* **TO BE DONE**: Produce a word-for-word copy of the listing below without its pictures.

* **COLLECTED MATERIAL**:
--------
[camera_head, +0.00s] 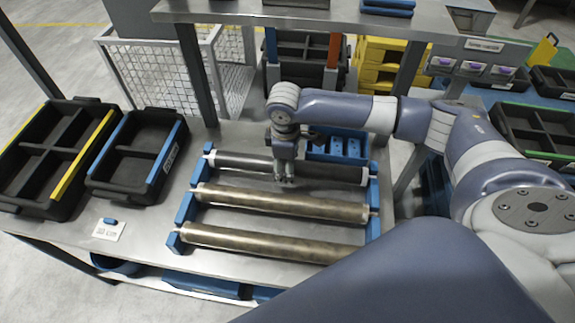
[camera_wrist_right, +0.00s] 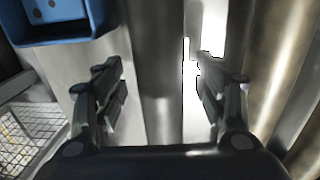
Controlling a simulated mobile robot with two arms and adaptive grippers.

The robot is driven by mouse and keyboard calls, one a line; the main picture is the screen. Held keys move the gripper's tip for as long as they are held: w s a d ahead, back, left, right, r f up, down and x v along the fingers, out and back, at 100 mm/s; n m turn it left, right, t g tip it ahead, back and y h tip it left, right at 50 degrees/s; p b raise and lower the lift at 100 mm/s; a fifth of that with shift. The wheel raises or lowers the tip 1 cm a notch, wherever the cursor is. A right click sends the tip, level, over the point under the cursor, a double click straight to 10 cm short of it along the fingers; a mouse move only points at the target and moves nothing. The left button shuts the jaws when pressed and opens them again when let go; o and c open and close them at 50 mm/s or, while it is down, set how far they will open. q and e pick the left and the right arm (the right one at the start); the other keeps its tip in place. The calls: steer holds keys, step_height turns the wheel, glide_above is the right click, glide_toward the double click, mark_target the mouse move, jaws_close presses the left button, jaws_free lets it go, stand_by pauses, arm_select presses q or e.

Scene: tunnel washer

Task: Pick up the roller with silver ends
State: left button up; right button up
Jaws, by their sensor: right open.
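The roller with silver ends (camera_head: 325,172) is the dark grey one at the back of the blue rack on the metal table. It lies level, with light silver bands at both ends. My right gripper (camera_head: 285,180) is at its middle, pointing down. In the right wrist view the dark roller (camera_wrist_right: 158,75) runs between the two open fingers of my right gripper (camera_wrist_right: 158,98), one finger to each side. I cannot tell whether the fingers touch it. My left gripper is not in view.
Two bronze rollers (camera_head: 280,203) (camera_head: 270,243) lie parallel in front on the rack (camera_head: 187,207). A blue bin (camera_head: 340,147) stands close behind the dark roller; it also shows in the wrist view (camera_wrist_right: 65,30). Black bins (camera_head: 135,150) stand at left. A shelf (camera_head: 300,15) spans above.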

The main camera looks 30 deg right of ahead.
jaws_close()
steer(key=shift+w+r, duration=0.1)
--------
* **ANSWER TO THIS PROBLEM**:
[camera_head, +0.00s] 
[camera_wrist_right, +0.00s] 
Controlling a simulated mobile robot with two arms and adaptive grippers.

The robot is driven by mouse and keyboard calls, one a line; the main picture is the screen. Held keys move the gripper's tip for as long as they are held: w s a d ahead, back, left, right, r f up, down and x v along the fingers, out and back, at 100 mm/s; n m turn it left, right, t g tip it ahead, back and y h tip it left, right at 50 degrees/s; p b raise and lower the lift at 100 mm/s; a fifth of that with shift. The wheel raises or lowers the tip 1 cm a notch, wherever the cursor is. A right click sends the tip, level, over the point under the cursor, a double click straight to 10 cm short of it along the fingers; a mouse move only points at the target and moves nothing. The left button shuts the jaws when pressed and opens them again when let go; o and c open and close them at 50 mm/s or, while it is down, set how far they will open. q and e pick the left and the right arm (the right one at the start); the other keeps its tip in place. The calls: steer holds keys, step_height turns the wheel, glide_above is the right click, glide_toward the double click, mark_target the mouse move, jaws_close presses the left button, jaws_free lets it go, stand_by pauses, arm_select presses q or e.

Scene: tunnel washer

Task: Pick up the roller with silver ends
State: left button up; right button up
Jaws, by their sensor: right open.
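The roller with silver ends (camera_head: 325,172) is the dark grey one at the back of the blue rack on the metal table. It lies level, with light silver bands at both ends. My right gripper (camera_head: 285,180) is at its middle, pointing down. In the right wrist view the dark roller (camera_wrist_right: 158,75) runs between the two open fingers of my right gripper (camera_wrist_right: 158,98), one finger to each side. I cannot tell whether the fingers touch it. My left gripper is not in view.
Two bronze rollers (camera_head: 280,203) (camera_head: 270,243) lie parallel in front on the rack (camera_head: 187,207). A blue bin (camera_head: 340,147) stands close behind the dark roller; it also shows in the wrist view (camera_wrist_right: 65,30). Black bins (camera_head: 135,150) stand at left. A shelf (camera_head: 300,15) spans above.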

The main camera looks 30 deg right of ahead.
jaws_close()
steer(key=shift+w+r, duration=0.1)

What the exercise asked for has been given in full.